▶ Set task
Write out all of the data without omission, exactly as shown.

▶ Given data

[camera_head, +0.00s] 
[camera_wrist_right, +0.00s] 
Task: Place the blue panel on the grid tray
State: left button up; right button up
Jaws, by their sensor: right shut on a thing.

▶ Solution to this task
[camera_head, +0.00s] 
[camera_wrist_right, +0.00s] 
Task: Place the blue panel on the grid tray
State: left button up; right button up
Jaws, by their sensor: right shut on a thing.

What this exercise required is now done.